Aim of the task:
Set down the material once more, exactly as it appears.

____ Raw data

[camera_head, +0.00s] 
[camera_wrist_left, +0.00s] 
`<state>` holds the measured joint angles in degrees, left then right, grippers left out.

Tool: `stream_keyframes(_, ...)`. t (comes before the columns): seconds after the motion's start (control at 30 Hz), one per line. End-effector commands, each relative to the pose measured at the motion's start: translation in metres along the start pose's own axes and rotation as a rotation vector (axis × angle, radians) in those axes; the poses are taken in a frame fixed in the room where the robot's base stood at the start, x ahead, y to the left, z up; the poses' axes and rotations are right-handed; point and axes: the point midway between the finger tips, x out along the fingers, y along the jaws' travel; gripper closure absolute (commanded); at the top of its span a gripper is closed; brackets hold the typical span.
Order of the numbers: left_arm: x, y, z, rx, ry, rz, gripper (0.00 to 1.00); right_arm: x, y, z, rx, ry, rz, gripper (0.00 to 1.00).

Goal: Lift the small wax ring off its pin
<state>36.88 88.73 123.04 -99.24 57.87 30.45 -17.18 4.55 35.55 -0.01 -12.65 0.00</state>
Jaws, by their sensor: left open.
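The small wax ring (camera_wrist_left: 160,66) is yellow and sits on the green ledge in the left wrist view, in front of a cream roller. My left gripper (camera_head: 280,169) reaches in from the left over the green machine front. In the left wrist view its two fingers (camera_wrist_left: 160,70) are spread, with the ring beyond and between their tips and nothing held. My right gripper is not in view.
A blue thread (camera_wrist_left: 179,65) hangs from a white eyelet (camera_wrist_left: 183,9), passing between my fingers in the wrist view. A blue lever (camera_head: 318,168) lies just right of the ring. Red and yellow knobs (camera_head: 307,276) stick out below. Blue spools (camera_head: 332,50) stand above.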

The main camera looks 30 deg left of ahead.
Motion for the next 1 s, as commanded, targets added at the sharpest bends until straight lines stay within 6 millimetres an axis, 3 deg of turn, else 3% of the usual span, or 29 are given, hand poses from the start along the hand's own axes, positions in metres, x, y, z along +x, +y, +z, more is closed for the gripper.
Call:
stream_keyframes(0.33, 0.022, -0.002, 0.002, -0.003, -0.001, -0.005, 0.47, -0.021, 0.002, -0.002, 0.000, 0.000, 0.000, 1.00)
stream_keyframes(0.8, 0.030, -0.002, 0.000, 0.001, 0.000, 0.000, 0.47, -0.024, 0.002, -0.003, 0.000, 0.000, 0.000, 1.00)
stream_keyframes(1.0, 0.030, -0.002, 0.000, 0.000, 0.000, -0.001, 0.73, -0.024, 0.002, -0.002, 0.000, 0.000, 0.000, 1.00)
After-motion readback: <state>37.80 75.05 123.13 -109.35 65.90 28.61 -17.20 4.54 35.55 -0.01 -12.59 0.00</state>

________

Exercise response:
[camera_head, +0.00s] 
[camera_wrist_left, +0.00s] 
`<state>` holds the measured joint angles in degrees, left then right, grippers left out.

Tool: `stream_keyframes(_, ...)`. t (comes before the columns): seconds after the motion's start (control at 30 Hz), one per line. End-effector commands, each relative to the pose measured at the motion's start: translation in metres along the start pose's own axes and rotation as a rotation vector (axis × angle, radians) in those axes; the poses are taken in a frame fixed in the room where the robot's base stood at the start, x ahead, y to the left, z up; the poses' axes and rotations are right-handed; point and axes: the point midway between the finger tips, x out along the fingers, y along the jaws' travel; gripper closure absolute (commanded); at the top of its span a gripper is closed; brackets hold the typical span.
Order of the numbers: left_arm: x, y, z, rx, ry, rz, gripper (0.00 to 1.00); right_arm: x, y, z, rx, ry, rz, gripper (0.00 to 1.00).

Goal: Lift the small wax ring off its pin
<state>36.88 88.73 123.04 -99.24 57.87 30.45 -17.18 4.55 35.55 -0.01 -12.65 0.00</state>
Jaws, by their sensor: left open.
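The small wax ring (camera_wrist_left: 160,66) is yellow and sits on the green ledge in the left wrist view, in front of a cream roller. My left gripper (camera_head: 280,169) reaches in from the left over the green machine front. In the left wrist view its two fingers (camera_wrist_left: 160,70) are spread, with the ring beyond and between their tips and nothing held. My right gripper is not in view.
A blue thread (camera_wrist_left: 179,65) hangs from a white eyelet (camera_wrist_left: 183,9), passing between my fingers in the wrist view. A blue lever (camera_head: 318,168) lies just right of the ring. Red and yellow knobs (camera_head: 307,276) stick out below. Blue spools (camera_head: 332,50) stand above.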

The main camera looks 30 deg left of ahead.
Motion for the next 1 s, as commanded, targets added at the sharpest bends until straight lines stay within 6 millimetres an axis, 3 deg of turn, else 3% of the usual span, or 29 are given, hand poses from the start along the hand's own axes, positions in metres, x, y, z along +x, +y, +z, more is closed for the gripper.
Call:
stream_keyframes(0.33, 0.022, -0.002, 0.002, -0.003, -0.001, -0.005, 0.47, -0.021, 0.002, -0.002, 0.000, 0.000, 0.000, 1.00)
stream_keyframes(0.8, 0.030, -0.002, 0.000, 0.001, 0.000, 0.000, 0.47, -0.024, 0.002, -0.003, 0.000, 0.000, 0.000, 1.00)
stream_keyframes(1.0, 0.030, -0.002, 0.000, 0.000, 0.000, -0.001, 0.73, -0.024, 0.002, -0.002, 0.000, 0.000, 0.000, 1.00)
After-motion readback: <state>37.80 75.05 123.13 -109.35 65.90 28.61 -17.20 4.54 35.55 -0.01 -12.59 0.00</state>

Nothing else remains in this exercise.